Each of the entries should be retyped precisely as it appears.

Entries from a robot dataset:

▽

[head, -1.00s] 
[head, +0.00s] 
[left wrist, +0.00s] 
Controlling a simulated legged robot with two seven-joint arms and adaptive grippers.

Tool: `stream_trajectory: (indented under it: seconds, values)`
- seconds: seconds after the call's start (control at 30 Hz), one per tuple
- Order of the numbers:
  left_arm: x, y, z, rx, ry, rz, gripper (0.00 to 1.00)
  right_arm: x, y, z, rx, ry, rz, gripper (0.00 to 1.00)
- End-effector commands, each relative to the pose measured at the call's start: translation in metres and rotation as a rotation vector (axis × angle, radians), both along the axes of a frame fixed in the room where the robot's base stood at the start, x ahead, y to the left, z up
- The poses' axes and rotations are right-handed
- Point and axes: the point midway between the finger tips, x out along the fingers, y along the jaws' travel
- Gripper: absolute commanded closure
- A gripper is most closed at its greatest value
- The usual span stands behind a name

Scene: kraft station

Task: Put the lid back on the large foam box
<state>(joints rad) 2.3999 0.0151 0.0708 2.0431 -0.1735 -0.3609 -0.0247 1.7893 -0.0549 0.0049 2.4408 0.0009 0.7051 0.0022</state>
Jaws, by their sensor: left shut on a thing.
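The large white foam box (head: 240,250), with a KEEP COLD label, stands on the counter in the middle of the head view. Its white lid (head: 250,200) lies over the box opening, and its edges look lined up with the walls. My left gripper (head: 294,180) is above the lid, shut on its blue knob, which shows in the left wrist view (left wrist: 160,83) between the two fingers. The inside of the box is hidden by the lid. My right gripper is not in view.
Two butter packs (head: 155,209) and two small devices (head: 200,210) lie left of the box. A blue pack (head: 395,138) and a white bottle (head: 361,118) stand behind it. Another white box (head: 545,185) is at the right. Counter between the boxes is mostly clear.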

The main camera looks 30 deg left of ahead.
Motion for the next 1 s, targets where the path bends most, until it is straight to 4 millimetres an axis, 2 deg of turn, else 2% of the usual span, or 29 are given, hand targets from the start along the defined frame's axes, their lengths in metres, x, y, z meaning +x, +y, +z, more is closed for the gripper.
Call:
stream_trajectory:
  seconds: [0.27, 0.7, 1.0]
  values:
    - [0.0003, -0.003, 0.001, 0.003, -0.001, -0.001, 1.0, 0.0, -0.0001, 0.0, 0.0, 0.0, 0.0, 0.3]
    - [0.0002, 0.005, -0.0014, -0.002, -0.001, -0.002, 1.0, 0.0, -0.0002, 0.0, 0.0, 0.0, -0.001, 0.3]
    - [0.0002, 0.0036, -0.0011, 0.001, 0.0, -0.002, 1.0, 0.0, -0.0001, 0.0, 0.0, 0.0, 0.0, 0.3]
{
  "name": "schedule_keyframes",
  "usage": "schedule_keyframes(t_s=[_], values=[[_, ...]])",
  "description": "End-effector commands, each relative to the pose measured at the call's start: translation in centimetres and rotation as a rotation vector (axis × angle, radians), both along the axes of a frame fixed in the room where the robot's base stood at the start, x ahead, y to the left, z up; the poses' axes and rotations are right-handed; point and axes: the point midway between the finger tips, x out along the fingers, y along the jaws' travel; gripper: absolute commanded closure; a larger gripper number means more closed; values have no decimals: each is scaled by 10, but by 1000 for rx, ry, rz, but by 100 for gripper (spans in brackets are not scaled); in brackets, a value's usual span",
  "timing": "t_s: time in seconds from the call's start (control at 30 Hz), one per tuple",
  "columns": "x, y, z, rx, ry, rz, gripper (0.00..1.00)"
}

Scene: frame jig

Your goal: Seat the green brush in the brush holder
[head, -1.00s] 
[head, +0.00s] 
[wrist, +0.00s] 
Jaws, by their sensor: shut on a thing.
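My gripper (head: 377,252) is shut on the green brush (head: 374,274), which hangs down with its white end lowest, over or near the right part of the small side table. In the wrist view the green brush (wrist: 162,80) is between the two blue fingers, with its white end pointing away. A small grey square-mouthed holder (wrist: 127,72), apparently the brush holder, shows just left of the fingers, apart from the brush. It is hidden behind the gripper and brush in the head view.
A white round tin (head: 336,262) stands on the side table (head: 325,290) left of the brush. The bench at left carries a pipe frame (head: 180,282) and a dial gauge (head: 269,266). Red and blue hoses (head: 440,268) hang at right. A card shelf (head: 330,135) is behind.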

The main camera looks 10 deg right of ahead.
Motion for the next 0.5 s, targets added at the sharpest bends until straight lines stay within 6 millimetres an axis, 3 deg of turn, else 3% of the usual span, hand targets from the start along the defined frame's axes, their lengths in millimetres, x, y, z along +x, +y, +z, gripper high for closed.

△

Problem solution:
[head, -1.00s] 
[head, +0.00s] 
[left wrist, +0.00s] 
Controlling a simulated legged robot with two seven-joint arms and adaptive grippers.

Tool: `stream_trajectory: (indented under it: seconds, values)`
- seconds: seconds after the call's start (control at 30 Hz), one per tuple
- Order of the numbers:
  left_arm: x, y, z, rx, ry, rz, gripper (0.00 to 1.00)
  right_arm: x, y, z, rx, ry, rz, gripper (0.00 to 1.00)
- End-effector commands, each relative to the pose measured at the call's start: translation in metres and rotation as a rotation vector (axis × angle, radians), both along the axes of a frame fixed in the room where the robot's base stood at the start, x ahead, y to the left, z up
- The poses' axes and rotations are right-handed
- Point and axes: the point midway between the finger tips, x out along the fingers, y along the jaws' travel
- Gripper: absolute commanded closure
- A gripper is most closed at its greatest value
- The usual span stands behind a name

Scene: kraft station

Task: Put the lid back on the large foam box
<state>(joints rad) 2.3999 0.0151 0.0708 2.0431 -0.1735 -0.3609 -0.0247 1.7893 -0.0549 0.0049 2.4408 0.0009 0.7051 0.0022</state>
Jaws, by their sensor: left shut on a thing.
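The large white foam box (head: 240,250), with a KEEP COLD label, stands on the counter in the middle of the head view. Its white lid (head: 250,200) lies over the box opening, and its edges look lined up with the walls. My left gripper (head: 294,180) is above the lid, shut on its blue knob, which shows in the left wrist view (left wrist: 160,83) between the two fingers. The inside of the box is hidden by the lid. My right gripper is not in view.
Two butter packs (head: 155,209) and two small devices (head: 200,210) lie left of the box. A blue pack (head: 395,138) and a white bottle (head: 361,118) stand behind it. Another white box (head: 545,185) is at the right. Counter between the boxes is mostly clear.

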The main camera looks 30 deg left of ahead.
Motion for the next 1 s, targets where the path bends most, until it is straight to 4 millimetres an axis, 2 deg of turn, else 2% of the usual span, or 29 are given, hand targets from the start along the defined frame's axes, their lengths in metres, x, y, z meaning +x, +y, +z, more is closed for the gripper.
Call:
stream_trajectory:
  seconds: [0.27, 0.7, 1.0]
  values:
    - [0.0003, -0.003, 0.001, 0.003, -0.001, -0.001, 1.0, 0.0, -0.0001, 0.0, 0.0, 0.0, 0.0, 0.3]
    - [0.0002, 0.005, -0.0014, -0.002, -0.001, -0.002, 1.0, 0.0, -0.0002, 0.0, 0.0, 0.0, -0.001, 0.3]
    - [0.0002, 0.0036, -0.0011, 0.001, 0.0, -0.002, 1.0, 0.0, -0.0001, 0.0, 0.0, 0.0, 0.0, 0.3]
{
  "name": "schedule_keyframes",
  "usage": "schedule_keyframes(t_s=[_], values=[[_, ...]])",
  "description": "End-effector commands, each relative to the pose measured at the call's start: translation in centimetres and rotation as a rotation vector (axis × angle, radians), both along the axes of a frame fixed in the room where the robot's base stood at the start, x ahead, y to the left, z up; the poses' axes and rotations are right-handed; point and axes: the point midway between the finger tips, x out along the fingers, y along the jaws' travel; gripper: absolute commanded closure; a larger gripper number means more closed; values have no decimals: each is scaled by 10, but by 1000 for rx, ry, rz, but by 100 for gripper (spans in brackets are not scaled); in brackets, a value's usual span",
  "timing": "t_s: time in seconds from the call's start (control at 30 Hz), one per tuple",
  "columns": "x, y, z, rx, ry, rz, gripper (0.00..1.00)"
}

Scene: frame jig

Your goal: Seat the green brush in the brush holder
[head, -1.00s] 
[head, +0.00s] 
[wrist, +0.00s] 
Jaws, by their sensor: shut on a thing.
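My gripper (head: 377,252) is shut on the green brush (head: 374,274), which hangs down with its white end lowest, over or near the right part of the small side table. In the wrist view the green brush (wrist: 162,80) is between the two blue fingers, with its white end pointing away. A small grey square-mouthed holder (wrist: 127,72), apparently the brush holder, shows just left of the fingers, apart from the brush. It is hidden behind the gripper and brush in the head view.
A white round tin (head: 336,262) stands on the side table (head: 325,290) left of the brush. The bench at left carries a pipe frame (head: 180,282) and a dial gauge (head: 269,266). Red and blue hoses (head: 440,268) hang at right. A card shelf (head: 330,135) is behind.

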The main camera looks 10 deg right of ahead.
Motion for the next 0.5 s, targets added at the sharpest bends until straight lines stay within 6 millimetres an axis, 3 deg of turn, else 3% of the usual span, hand targets from the start along the defined frame's axes, their lengths in millimetres, x, y, z along +x, +y, +z, gripper high for closed.

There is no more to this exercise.